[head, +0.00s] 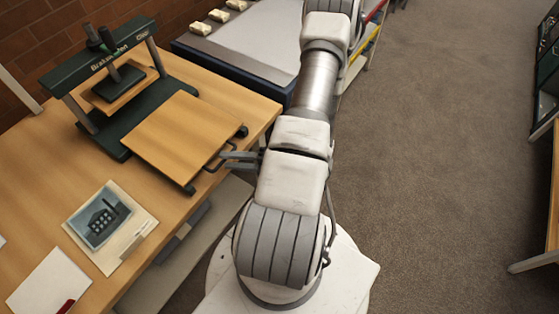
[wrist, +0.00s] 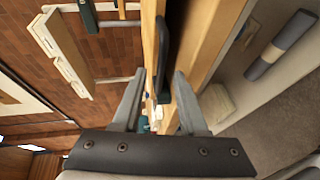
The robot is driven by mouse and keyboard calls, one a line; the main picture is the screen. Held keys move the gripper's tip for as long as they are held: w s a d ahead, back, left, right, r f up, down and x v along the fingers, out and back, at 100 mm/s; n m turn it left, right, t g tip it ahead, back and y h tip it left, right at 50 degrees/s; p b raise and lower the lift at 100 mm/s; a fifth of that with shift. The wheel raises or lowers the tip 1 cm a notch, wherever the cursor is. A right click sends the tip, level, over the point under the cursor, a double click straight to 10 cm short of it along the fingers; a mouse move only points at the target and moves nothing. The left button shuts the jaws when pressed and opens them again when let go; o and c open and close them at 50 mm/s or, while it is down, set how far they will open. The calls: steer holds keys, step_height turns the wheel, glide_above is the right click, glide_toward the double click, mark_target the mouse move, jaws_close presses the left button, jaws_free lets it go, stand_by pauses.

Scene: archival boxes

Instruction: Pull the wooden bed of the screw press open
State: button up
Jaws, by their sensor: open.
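The screw press (head: 110,75) has a dark green frame and stands on the wooden table. Its flat wooden bed (head: 178,135) lies in front of the frame, towards my arm. A dark bar handle (head: 215,160) is on the bed's near edge. My gripper (head: 228,161) is level with the table edge, at this handle. In the wrist view, my open gripper (wrist: 160,76) has one finger on each side of the dark handle (wrist: 163,60). I cannot tell whether either finger touches it. My arm does not hide the bed.
A picture booklet (head: 108,225) and a white sheet (head: 48,284) lie on the table (head: 50,190) left of my arm. A blue-edged bench (head: 255,40) with small pale blocks stands behind. A shelf (head: 190,250) runs under the table. Carpet (head: 440,150) is clear on the right.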

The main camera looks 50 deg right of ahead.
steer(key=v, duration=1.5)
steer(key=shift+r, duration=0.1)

* Problem to solve
Copy out all the data without changing anything, and drop the pictures.

* Finished exercise
[head, +0.00s] 
[wrist, +0.00s] 
The robot is driven by mouse and keyboard calls, one a line; the main picture is the screen. Held keys move the gripper's tip for as long as they are held: w s a d ahead, back, left, right, r f up, down and x v along the fingers, out and back, at 100 mm/s; n m turn it left, right, t g tip it ahead, back and y h tip it left, right at 50 degrees/s; p b raise and lower the lift at 100 mm/s; a fifth of that with shift. The wheel raises or lowers the tip 1 cm a notch, wherever the cursor is. A right click sends the tip, level, over the point under the cursor, a double click straight to 10 cm short of it along the fingers; a mouse move only points at the target and moves nothing. The left button shuts the jaws when pressed and opens them again when let go; o and c open and close them at 50 mm/s or, while it is down, set how far they will open. The calls: steer holds keys, step_height turns the wheel, glide_above is the right click, glide_toward the double click, mark_target the mouse move, jaws_close presses the left button, jaws_free lets it go, stand_by pauses.

Scene: archival boxes

Instruction: Pull the wooden bed of the screw press open
State: button up
Jaws, by their sensor: open.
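The screw press (head: 110,75) has a dark green frame and stands on the wooden table. Its flat wooden bed (head: 178,135) lies in front of the frame, towards my arm. A dark bar handle (head: 215,160) is on the bed's near edge. My gripper (head: 228,161) is level with the table edge, at this handle. In the wrist view, my open gripper (wrist: 160,76) has one finger on each side of the dark handle (wrist: 163,60). I cannot tell whether either finger touches it. My arm does not hide the bed.
A picture booklet (head: 108,225) and a white sheet (head: 48,284) lie on the table (head: 50,190) left of my arm. A blue-edged bench (head: 255,40) with small pale blocks stands behind. A shelf (head: 190,250) runs under the table. Carpet (head: 440,150) is clear on the right.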

The main camera looks 50 deg right of ahead.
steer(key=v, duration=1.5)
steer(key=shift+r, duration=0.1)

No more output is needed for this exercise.